More worryingly, Egypt’s liberals and intellectual elite have not condemned the excessive violence. The National Salvation Front, a coalition of liberal political parties, rejects the idea that last week’s crackdown on Muslim Brotherhood sit-ins was a ‘massacre’, arguing that protesters could have voluntarily dispersed. The country’s media is cheering the army on. Ordinary Egyptian liberals have either fallen silent or vehemently support army action.

This is what happens when a society becomes too polarised; when black and white face off, leaving little room for the nuance, facts, and dialogue that shades of grey demand.

It is particularly ironic when this happens in countries that have endured years of autocratic military rule, where biased and blunt propaganda has defined public discourse for so long that any too-emphatic claim must be viewed with scepticism.

But it seems that rather than engage with each other, groups tend to adopt the same techniques that they have seen others in power use to great effect. Sadly, the end result is only more polarisation: the Muslim Brotherhood is now calling for mutiny, and increased radicalisation seems inevitable.

The unfolding horrors in Egypt hold lessons for Pakistan, particularly as our country seems finally to be on the brink of a serious conversation about countering terrorism. We too are a deeply polarised society, and that polarisation is manifest in differing attitudes towards the Tehreek-i-Taliban Pakistan (TTP), its affiliate groups, and the best way to tackle the threat they pose. Tribal peoples or terrorists? Talks or military action? Integration or elimination? As in Egypt, we have long embraced an either/or mentality.

Pakistanis (including myself) who support state action against the TTP and its affiliates do so because these groups have repeatedly and explicitly rejected government writ, refused to recognise the Constitution, and have done so through the most brutal and relentless violence, leaving over 50,000 Pakistanis dead.

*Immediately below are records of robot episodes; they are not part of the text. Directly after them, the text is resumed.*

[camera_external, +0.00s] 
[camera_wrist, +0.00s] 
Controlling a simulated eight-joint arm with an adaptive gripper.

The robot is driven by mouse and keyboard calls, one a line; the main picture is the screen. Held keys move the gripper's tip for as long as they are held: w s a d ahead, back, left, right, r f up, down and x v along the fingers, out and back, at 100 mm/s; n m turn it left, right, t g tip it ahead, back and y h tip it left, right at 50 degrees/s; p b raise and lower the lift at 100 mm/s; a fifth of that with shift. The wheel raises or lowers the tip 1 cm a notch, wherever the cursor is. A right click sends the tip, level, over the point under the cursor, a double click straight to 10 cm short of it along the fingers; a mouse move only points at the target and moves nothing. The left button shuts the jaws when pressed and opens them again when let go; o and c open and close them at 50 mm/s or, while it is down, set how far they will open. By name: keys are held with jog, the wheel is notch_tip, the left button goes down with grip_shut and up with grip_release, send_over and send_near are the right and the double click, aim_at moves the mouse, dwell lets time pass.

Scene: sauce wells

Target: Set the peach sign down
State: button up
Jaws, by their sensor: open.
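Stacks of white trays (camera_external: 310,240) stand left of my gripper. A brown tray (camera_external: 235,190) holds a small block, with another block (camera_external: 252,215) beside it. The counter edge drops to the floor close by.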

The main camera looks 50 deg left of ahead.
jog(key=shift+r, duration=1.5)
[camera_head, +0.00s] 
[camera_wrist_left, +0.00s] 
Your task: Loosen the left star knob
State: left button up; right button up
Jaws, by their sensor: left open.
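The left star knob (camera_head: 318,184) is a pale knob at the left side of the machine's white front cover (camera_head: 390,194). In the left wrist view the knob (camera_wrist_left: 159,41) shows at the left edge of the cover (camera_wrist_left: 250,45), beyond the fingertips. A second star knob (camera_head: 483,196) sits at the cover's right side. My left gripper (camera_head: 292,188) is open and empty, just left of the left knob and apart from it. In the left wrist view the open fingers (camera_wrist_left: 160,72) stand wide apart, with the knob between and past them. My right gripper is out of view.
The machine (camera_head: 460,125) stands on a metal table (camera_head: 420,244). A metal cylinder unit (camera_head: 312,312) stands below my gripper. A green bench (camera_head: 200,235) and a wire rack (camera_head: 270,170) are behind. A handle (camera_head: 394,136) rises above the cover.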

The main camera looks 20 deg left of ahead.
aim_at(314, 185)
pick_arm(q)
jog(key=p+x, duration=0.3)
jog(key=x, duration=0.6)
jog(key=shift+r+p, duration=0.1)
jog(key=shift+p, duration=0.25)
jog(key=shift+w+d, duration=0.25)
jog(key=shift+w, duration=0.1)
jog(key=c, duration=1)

But in asking for the use of military force, Pakistanis cannot fall prey to the simplicity of either/or. If it were to come to a situation where the military committed to sustained and widespread action with the goal of dismantling the TTP and other militant groups, Pakistan must not become Egypt, where anyone with an opposing view is a terrorist, and so worthy of elimination. This would be all too likely in Pakistan’s case, where everyone feels entitled to taking the law into his own hands, and people already die on a daily basis because of their sect, political affiliation, or demand for provincial autonomy.

In implementing a counterterrorism strategy, language will be of utmost importance. Egypt’s troubles are perpetuated by the fact that anyone with ties to or empathy for the Muslim Brotherhood is being labelled a terrorist or a traitor, no matter if they are women, children, journalists, or human rights defenders.

This is why in the course of its own fight against terror Pakistan must clarify who counts as a terrorist, since clear definitions will be key to ensuring that needless bloodbaths do not ensue, only to stir decades more of resentment, radicalisation, and further social polarisation.

Are militants combatants who can be killed, and if so, under what circumstances? What criteria will determine which militants are selected for reintegration? How will security forces ensure transparency regarding the identities of slain militants and the circumstances under which they died?

These are difficult questions to answer. This is why the national counterterrorism strategy must place much greater emphasis on reforming the criminal justice system and anti-terror courts. After all, these murky, moral issues are best handled in courts of law, not in the heat of battle.

By extension that means that any military action must seek to apprehend as many militants as possible, and prosecute them under the law. A fight to uphold the sanctity of the state and Constitution cannot be fought at the expense of the Constitution’s basic principles; even ‘terrorists‘ are humans whose basic rights must be guaranteed as far as possible.

To realise this ideal scenario, Pakistan will have to discard its muddled notions of ‘good Taliban’ and ‘bad Taliban’, ‘our Taliban’ and ‘their Taliban’.

The only way for a national counterterrorism strategy to be effective — without providing cover for endless persecution and human rights violations, and the retaliation those will provoke — is if it is predicated on a blanket ban on all kinds of militancy and extremism. Groups supposedly loyal to Pakistan must find politically and legally acceptable ways to champion their causes. And those that are left fighting should know military action awaits. Without this, Pakistan and Egypt’s fates might be linked after all.

The writer is a freelance journalist.